Thirty minutes after take-off, the group of ‘steel workers’ stood up and revealed that they were armed and consequently hijacked the airliner. Some argue this was the very first armed hijacking of a commercial airline but there is some debate over that. The cool-headed pilots were ordered to alter course and make their way to the Falkland Islands and promptly did so with some concern given their knowledge that the Islands possessed no runway that could handle a DC4. Upon arrival, the pilot did as instructed and, with what must have been a large amount of skill and nervousness, landed the DC4 on the flattest grass area on the Islands: Stanley Racecourse. There it promptly bogged itself into the ground and the assailants hopped out to pursue their ‘invasion’ of the Islands.
Assuming the plane was in some distress (for what other reason could there be for a DC4 to fly so low over islands with no airport?), locals quickly flocked to the plane to offer what help they could. Among the first on the scene was the Police Sergeant who was quickly taken hostage with a few others and so began a potentially disastrous but fascinating notch in Stanley’s history books. The local Royal Marines (who I believe numbered 6) were quickly mustered along with the volunteers of the Falkland Islands Defence Force and, later, all suitable adults including a quite bewildered new teacher to the Islands who soon found a gun in his hand for the first time in his life (his excellent account of it can be found here).

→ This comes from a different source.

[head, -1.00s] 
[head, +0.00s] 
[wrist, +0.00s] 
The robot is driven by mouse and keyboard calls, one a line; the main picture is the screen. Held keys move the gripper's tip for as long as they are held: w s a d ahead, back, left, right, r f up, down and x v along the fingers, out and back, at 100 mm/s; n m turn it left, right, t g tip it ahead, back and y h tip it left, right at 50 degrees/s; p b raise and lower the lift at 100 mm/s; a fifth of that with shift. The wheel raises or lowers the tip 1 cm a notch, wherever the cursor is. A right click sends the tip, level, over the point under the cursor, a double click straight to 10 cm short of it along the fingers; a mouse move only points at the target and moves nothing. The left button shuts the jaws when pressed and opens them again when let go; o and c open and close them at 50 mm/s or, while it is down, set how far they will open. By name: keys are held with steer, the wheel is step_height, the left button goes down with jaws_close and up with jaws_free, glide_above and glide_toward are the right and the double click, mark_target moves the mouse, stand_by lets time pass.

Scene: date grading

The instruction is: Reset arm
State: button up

The Catholic priest, a Father Roel, began a series of negotiations with the hijackers and, having run out of food and water, the passengers were soon let go (one account I’ve read states that the police sergeant had already snuck away by that point by hiding under the priest’s gown as he left – the mental image of this going on in the middle of a hostage situation makes me smile). The hijackers then spent a tense night in the plane surrounded by an armed perimeter and, with no heating or food, were soon defeated by the Falklands’ weather. They gave themselves up to Father Roel and were escorted, not to the prison or police station but to the annex of St Mary’s Church. Keen to avoid a diplomatic nightmare in an already tense atmosphere, the hijackers were transferred to a ship sent from Argentina and returned to their homeland. They received a heroes’ welcome and only a few were ever brought to trial, serving nominal sentences of a few months.
The DC4 was eventually stripped of any excess weight, fitting and fixtures (seats and all), de-bogged with no small effort and the very same pilot bravely re-used the racecourse as a runway despite his and others’ reservations about the possibility of doing so. So ended this blip in international relations . Or did it?
As a side note: two years later, their leader decided to crash land a small Cessna plane into Stanley during a visit by Lord Chalfont (who was in the Islands to reassure the population as to the UK government’s intentions). Once again, he was returned to Argentina diplomatically (on the same boat as Lord Chalfont) and the plane was dismantled and shipped away. A few years following this, he was killed by the Argentine government.
Come the 21st century, the renewed extreme obsession over the Argentine claim saw Cristina de Kirchner unveil the flag planted by the hijackers in a media-frenzied ceremony in the Argentine Congress and later award generous state pensions to the ‘heroes’ involved in the ‘invasion’ despite the fact they carried out an armed, illegal hijacking. And people wonder why tension still exists.